Not sure if Chesterton or Kenner were aware, but this idea of things only being knowable through separation is a basic premise of Hindu cosmology. In the beginning (big bang?), the indivisible whole was seemingly separated out into a multitude of components, each one at a distance or vibrational frequency away from the other. This way, the whole (aka God) can appreciate itself, and expand in that knowledge.

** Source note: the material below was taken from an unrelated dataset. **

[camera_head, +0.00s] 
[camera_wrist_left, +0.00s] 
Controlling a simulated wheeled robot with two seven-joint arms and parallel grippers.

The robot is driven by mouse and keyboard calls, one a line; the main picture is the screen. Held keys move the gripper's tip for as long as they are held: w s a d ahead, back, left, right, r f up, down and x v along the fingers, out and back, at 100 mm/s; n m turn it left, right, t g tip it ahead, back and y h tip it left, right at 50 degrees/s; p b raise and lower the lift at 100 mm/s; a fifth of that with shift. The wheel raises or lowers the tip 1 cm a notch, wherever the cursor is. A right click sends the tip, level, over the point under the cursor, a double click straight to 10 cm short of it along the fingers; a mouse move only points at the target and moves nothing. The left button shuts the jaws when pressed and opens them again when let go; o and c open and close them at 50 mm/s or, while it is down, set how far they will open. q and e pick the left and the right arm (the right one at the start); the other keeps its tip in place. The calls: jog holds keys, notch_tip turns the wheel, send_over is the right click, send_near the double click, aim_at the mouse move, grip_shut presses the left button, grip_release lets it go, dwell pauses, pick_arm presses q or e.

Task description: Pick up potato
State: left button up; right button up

The West tends not to dwell on the purpose of it all, as much as on the pangs of separation. I don’t think, though, that I’ve ever heard precisely what Pinkerton states here: “Being is always here, / Nothingness is not, though your mind and will / Conspire to conjure fictions of the void.” If idle hands are the devil’s workshop, fear of annihilation is the ego’s.

Cynthia Haven said...

More from Chesterton on "being," from his biography on Thos. Aquinas (and yes, Patrick, I'm still trying to get the hang of esse):

For what St. Thomas means is not a medieval picture of an old king; but this second step in the great argument about Ens or Being; the second point which is so desperately difficult to put correctly in popular language. That is why I have introduced it here in the particular form of the argument that there must be a Creator even if there is no Day of Creation. Looking at Being as it is now, as the baby looks at the grass, we see a second thing about it; in quite popular language, it looks secondary and dependent. Existence exists; but it is not sufficiently self-existent; and would never become so merely by going on existing. The same primary sense which tells us it is Being, tells us that it is not perfect Being; not merely imperfect in the popular controversial sense of containing sin or sorrow; but imperfect as Being; less actual than the actuality it implies. For instance, its Being is often only Becoming; beginning to Be or ceasing to Be; it implies a more constant or complete thing of which it gives in itself no example. That is the meaning of that basic medieval phrase, "Everything that is moving is moved by another;" which, in the clear subtlety of St. Thomas, means inexpressibly more than the mere Deistic "somebody wound up the clock" with which it is probably often confounded. Anyone who thinks deeply will see that motion has about it an essential incompleteness, which approximates to something more complete. (Cont.)

Cynthia Haven said...

(Cont.)

The actual argument is rather technical; and concerns the fact that potentiality does not explain itself; moreover, in any case, unfolding must be of something folded. Suffice it to say that the mere modern evolutionists, who would ignore the argument do not do so because they have discovered any flaw in the argument; for they have never discovered the argument itself. They do so because they are too shallow to see the flaw in their own argument for the weakness of their thesis is covered by fashionable phraseology, as the strength of the old thesis is covered by old-fashioned phraseology. But for those who really think, there is always something really unthinkable about the whole evolutionary cosmos, as they conceive it; because it is something coming out of nothing; an ever-increasing flood of water pouring out of an empty jug. Those who can simply accept that, without even seeing the difficulty, are not likely to go so deep as Aquinas and see the solution of his difficulty. In a word, the world does not explain itself, and cannot do so merely by continuing to expand itself. But anyhow it is absurd for the Evolutionist to complain that it is unthinkable for an admittedly unthinkable God to make everything out of nothing and then pretend that it is more thinkable that nothing should turn itself into everything.